Wall Street, belatedly, is willing to acknowledge the fact that
General Motors is teetering on the verge of bankruptcy.
Accordingly,
key questions come to the forefront. How did any stock analyst,
worth his salt, get blindsided by the aforementioned $38.3 billion
writedown of deferred tax assets? Are Wall Street’s Ivy League-educated
MBAs able to comprehend advanced accounting and finance? Has rigorous
security analysis, on Wall Street, been supplanted by self-serving
cheerleading and inane platitudes with the objective of transferring
wealth from the masses to the Wall Street elites?
As Benjamin
Graham and David L. Dodd so eloquently stated in their classic 1934
book Security
Analysis, “The correct calculation of the asset values and
their relationship to securities or creditors claims depends on
the purposes of the analyst.” Therefore, to answer the above-posed
questions is simple. Wall Street has little to do with disseminating
competent securities analysis and advice to average “investors,”
and has much to do with transferring wealth from Main Street to
Wall Street – and, for the most powerful Wall Street brokerage houses,
doing the bidding of the government’s Plunge Protection
Team.
For Wall Street
analysts to claim “surprise” at GM’s massive deferred tax asset
writedown, during fiscal year 2007, and to finally discuss (in mid-2008)
General Motors’ financial condition in terms of a possible bankruptcy,
indicate that low-level fluff is easily passed on to Main Street
“investors” under the guise of serious analysis. At the very least,
earnest auto industry analysts should have been sounding the negative-outlook
alarm after General Motors published its December 31, 2006 annual
report – yet Wall Street was shouting “buy, buy, buy.” One must
wonder, again, if any of Wall Street’s analysts are even capable
of reading a financial statement. If the answer is affirmative,
then honest analysts would have drawn the same conclusion as Eric
Englund did in his July 9, 2007 essay.
Here is an excerpt:
To analyze
General Motors’ 12/31/06 FYE financial statement is to understand
that this once great company is likely heading towards bankruptcy.

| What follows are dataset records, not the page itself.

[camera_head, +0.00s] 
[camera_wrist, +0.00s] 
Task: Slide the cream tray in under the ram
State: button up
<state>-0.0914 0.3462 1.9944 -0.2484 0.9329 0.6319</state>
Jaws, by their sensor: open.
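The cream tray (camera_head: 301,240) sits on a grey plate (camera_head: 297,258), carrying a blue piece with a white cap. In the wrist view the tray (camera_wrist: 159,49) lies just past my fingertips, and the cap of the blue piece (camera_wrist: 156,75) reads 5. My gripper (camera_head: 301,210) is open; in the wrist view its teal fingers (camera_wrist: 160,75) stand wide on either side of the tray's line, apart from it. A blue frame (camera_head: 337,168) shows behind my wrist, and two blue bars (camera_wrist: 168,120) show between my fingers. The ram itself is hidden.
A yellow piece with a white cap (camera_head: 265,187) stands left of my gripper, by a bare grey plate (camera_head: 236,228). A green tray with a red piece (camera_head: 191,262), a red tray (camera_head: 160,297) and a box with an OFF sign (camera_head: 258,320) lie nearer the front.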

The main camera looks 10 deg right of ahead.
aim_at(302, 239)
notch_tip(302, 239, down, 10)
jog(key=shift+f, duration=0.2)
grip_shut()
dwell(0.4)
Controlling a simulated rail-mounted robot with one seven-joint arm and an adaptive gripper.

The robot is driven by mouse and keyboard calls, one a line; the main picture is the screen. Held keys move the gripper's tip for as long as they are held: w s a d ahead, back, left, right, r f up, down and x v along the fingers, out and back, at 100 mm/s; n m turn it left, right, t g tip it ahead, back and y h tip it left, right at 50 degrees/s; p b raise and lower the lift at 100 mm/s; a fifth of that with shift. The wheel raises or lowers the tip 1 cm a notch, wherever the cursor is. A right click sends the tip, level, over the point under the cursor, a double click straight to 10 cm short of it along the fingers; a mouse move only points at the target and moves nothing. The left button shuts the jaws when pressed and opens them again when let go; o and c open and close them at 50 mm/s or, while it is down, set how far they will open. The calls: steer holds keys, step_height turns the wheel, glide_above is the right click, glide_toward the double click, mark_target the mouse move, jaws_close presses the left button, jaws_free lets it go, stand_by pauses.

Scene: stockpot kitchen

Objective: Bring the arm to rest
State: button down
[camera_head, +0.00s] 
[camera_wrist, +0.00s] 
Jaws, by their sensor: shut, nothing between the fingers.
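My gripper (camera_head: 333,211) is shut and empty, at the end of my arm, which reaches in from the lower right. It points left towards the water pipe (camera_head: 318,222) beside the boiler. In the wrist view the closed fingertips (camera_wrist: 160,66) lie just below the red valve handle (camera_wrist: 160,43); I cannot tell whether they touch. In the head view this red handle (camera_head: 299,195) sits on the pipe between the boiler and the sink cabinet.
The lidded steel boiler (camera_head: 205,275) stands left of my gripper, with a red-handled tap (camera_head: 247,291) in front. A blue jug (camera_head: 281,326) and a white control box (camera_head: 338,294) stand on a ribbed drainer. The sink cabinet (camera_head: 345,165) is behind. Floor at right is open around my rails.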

Here are the gruesome details:
- GM’s "as
stated" net worth is negative $5.4 billion
- By fully
discounting intangible assets, which includes deferred tax
assets, GM’s net worth is arguably negative $48.5
billion (refer to Note 13 of GM’s 12/31/06 financial statement)
- GM’s as
stated working capital is negative $3.7 billion
- By fully
discounting current deferred tax assets, GM’s working
capital drops to negative $14 billion
- General
Motors’ total liabilities amount to a staggering $190.4 billion
- GM’s net
loss, in 2006, was nearly $2 billion
With GM’s September
30, 2007 third-quarter writedown of $38.3 billion in deferred tax
assets, GM’s financial
condition – at fiscal year-end December 31, 2007 – validates
Eric’s above-shown analysis. Accordingly, GM’s 12/31/07 as stated
working capital and net worth positions stood at negative
$10.2 billion and negative $37.1 billion, respectively. Then,
at March 31, 2008 (GM’s most recent filing), the company’s financials
reveal a negative net worth of $41 billion. To compound this company’s
downward spiral, with the latest quarterly loss of $15.5 billion,
GM’s net worth arguably stands at negative $56.5 billion. These
are the financial indices of a company on the verge of bankruptcy.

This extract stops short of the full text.